Em recente evento em que tive a oportunidade de debater o tema, restou clara a preocupação dos gestores em como implementar essa nova responsabilidade social das empresas sem riscos de futuras condenações na Justiça do Trabalho.
Pode soar exagerada a próxima afirmativa, mas a insegurança jurídica instalada em nosso país acaba sendo um enorme entrave ao desenvolvimento do Direito do Trabalho e, portanto, à evolução de conquistas para os trabalhadores.
E o motivo é simples: gestores não conseguem antever, com segurança, como as decisões judiciais interpretarão suas iniciativas na área da responsabilidade social. E temem, com razão, que qualquer concessão mais benéfica seja, a partir daí, reconhecida como incorporada ao contrato de trabalho e espraiada para todos os demais trabalhadores, sob o argumento da isonomia.
O ambiente gerado por décadas de uma visão intervencionista e punitiva, com pitadas ideológicas para um destinatário específico, determina que a máxima da prevenção trabalhista seja minimalista, ou seja, quanto menos o empregador conceder ao empregado, menor o risco que ele assume.
E não bastasse a existência de uma legislação ineficiente, incapaz de gerar a inclusão social e o grau protetivo desejado por todos, passamos a adotar uma visão “humanista” autorizadora de conclusões múltiplas por qualquer intérprete do Direito, a partir da aplicação direta a casos concretos de princípios e valores abstratos sem nenhum parâmetro a balizar os limites das decisões judiciais.
O resultado é o que hoje vivemos: tudo é possível, nada é previsível. Não basta a existência de regra jurídica clara em lei para embasar uma conduta, o jurisdicionado pode ser condenado mesmo cumprindo exatamente a prescrição do legislador. Basta lembrar das condenações milionárias por dispensas coletivas sem negociação prévia com o sindicato profissional.
O “humanismo”, como praticado em diversos julgamentos, traduz no fundo uma solução míope que aproveita da existência de um ator capaz de suportar o custo gerado a partir do sentimento de correção das injustiças sociais, fazendo com que o “privilegiado” suporte as mazelas dos menos favorecidos.
Fomentada pela vaidade, uma das piores e mais comuns características do ser humano, a construção de decisões iluminadas, em que o julgador se sente superior à média e ao legislador, constitui uma verdadeira corrida para o pódio da imortalidade, tanto que não raro o próprio magistrado se incumbe de distribuir entre os colegas a nova decisão, aguardando os elogios de quem padece do mesmo vício.
Além do orgulho, tal forma de exercitar o poder jurisdicional suplanta o vazio da culpa de quem sente estar em patamar de elite, compensando através da caridade alheia, atribuindo ônus e custos a terceiros, com o objetivo de se aproximar do destinatário de sua proteção. Uma espécie de agente infiltrado do bem em uma luta contra o mal.
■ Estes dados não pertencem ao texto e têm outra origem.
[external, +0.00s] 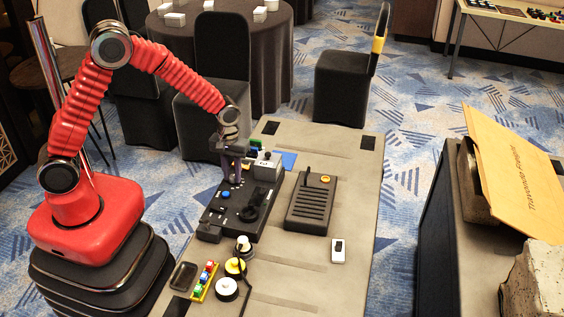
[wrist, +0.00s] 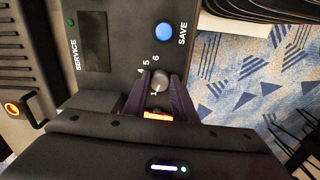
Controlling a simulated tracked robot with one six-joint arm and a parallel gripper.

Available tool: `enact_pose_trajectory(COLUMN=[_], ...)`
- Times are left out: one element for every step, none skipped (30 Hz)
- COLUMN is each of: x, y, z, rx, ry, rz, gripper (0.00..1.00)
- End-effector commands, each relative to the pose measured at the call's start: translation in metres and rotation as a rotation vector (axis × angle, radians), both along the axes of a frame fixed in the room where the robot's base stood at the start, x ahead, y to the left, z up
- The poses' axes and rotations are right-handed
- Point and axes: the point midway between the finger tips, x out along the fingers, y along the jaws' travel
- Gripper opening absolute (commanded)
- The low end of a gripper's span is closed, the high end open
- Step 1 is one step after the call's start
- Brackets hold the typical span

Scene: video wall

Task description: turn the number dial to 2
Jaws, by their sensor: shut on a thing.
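The number dial (wrist: 160,80) is a small grey knob on a dark control panel (wrist: 122,22), with white numerals around it. I can read 4, 5, 6 and a 1 close beside the knob. My gripper (wrist: 163,84) has its two dark fingers on either side of the knob, shut on it. The fingers cover part of the numeral ring, so the 2 is hidden and I cannot tell where the dial points. In the external view, my gripper (external: 234,178) reaches down to the panel (external: 215,217); the dial is hidden there.
A blue SAVE button (wrist: 163,32) sits near the dial, and a green SERVICE light (wrist: 71,22) sits further left. A black ribbed box (external: 312,205) stands right of the panel on the grey table (external: 345,160). A white remote (external: 338,250) and coloured blocks (external: 205,280) lie nearer.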

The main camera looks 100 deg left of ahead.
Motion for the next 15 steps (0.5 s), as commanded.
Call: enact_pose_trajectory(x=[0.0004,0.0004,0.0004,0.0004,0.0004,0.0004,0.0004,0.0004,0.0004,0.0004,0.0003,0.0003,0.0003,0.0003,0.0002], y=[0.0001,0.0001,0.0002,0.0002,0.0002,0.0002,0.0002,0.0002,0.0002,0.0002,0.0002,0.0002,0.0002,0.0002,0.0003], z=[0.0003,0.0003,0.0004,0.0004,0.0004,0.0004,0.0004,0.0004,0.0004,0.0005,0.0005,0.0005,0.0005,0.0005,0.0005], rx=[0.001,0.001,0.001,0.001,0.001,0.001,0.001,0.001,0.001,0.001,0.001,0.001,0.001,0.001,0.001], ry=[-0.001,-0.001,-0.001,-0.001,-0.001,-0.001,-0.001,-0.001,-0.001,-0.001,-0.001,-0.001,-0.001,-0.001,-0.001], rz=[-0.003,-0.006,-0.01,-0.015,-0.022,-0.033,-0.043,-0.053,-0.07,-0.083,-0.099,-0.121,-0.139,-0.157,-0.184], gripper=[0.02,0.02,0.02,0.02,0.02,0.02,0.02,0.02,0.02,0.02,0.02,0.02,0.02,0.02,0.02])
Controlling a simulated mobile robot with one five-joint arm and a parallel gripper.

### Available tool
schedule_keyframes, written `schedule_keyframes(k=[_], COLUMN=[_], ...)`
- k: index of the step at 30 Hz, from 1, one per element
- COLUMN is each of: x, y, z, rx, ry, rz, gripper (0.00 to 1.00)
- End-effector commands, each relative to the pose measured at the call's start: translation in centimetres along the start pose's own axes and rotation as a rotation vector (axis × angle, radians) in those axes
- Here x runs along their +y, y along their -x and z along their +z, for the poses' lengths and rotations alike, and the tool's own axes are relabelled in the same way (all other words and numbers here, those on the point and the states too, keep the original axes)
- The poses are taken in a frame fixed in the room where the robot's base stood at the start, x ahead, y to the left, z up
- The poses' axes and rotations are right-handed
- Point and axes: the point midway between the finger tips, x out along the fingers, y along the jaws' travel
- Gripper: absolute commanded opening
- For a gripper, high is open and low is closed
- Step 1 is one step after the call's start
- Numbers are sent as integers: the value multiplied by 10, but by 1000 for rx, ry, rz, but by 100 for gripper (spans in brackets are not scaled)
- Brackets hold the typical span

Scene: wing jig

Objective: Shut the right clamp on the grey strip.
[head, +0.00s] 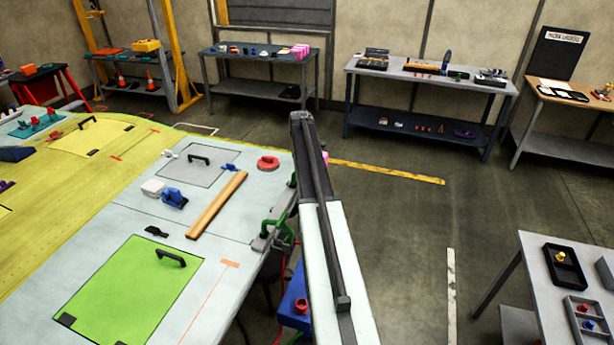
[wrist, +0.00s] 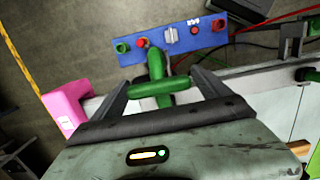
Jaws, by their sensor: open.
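In the wrist view a green clamp (wrist: 154,66) with a crosswise green bar stands between the fingers of my gripper (wrist: 161,82). The fingers are apart, one on each side of it; I cannot tell whether they touch it. Another green part (wrist: 311,75) shows at the right edge. In the head view a green clamp (head: 276,228) sits on the table's right edge, by a grey piece (head: 262,243) that may be the strip. My arm hides the gripper there. Whether the clamp's jaw meets the strip is hidden.
A blue panel (wrist: 215,33) with knobs lies beyond the clamp, and a pink block (wrist: 66,107) is at the left. Red and green cables run at upper right. In the head view a wooden bar (head: 217,205) and red ring (head: 268,162) lie on the table.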

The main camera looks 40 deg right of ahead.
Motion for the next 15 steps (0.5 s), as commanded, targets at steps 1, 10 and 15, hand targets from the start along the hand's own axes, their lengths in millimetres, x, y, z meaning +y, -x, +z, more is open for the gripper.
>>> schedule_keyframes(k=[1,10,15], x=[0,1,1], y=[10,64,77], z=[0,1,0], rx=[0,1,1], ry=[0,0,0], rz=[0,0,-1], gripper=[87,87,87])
Urge, portanto, que a sociedade debata os limites das decisões judiciais e quais os balizamentos um juiz deve atender para justificar suas condenações para além das regras fixadas pelo legislador.
Um bom caminho, e já trilhado na área administrativa, é a fixação, por lei, do consequencialismo jurídico, conforme artigo 20 da Lei de Introdução às Normas do Direito Brasileiro (Lindb), inserido pela Lei 13.655/2018.
Em busca de segurança jurídica, o citado artigo determina que não se pode decidir com base “em valores jurídicos abstratos sem que sejam consideradas as consequências práticas da decisão”, devendo a motivação da decisão demonstrar “a necessidade e a adequação da medida imposta ou da invalidade de ato, contrato, ajuste, processo ou norma administrativa, inclusive em face das possíveis alternativas”.
E o artigo seguinte da Lindb determina que, caso a decisão acabe por “decretar a invalidação de ato, contrato, ajuste, processo ou norma administrativa deverá indicar de modo expresso suas consequências jurídicas e administrativas”, bem como “indicar as condições para que a regularização ocorra de modo proporcional e equânime e sem prejuízo aos interesses gerais, não se podendo impor aos sujeitos atingidos ônus ou perdas que, em função das peculiaridades do caso, sejam anormais ou excessivos”.
Em outras palavras, trazendo a mesma ideia para a área trabalhista, cabe ao magistrado que fixar obrigações não previstas expressamente nas regras jurídicas ou que invalidar determinado ato ou, ainda, que estender benefícios criados espontaneamente pelo empregador a novos destinatários, com base em valores abstratos (princípios), expressamente demonstrar que, ao menos, consegue perceber o alcance de sua decisão, ter certeza quanto à possibilidade de seu cumprimento e antever possíveis efeitos negativos para o interesse geral.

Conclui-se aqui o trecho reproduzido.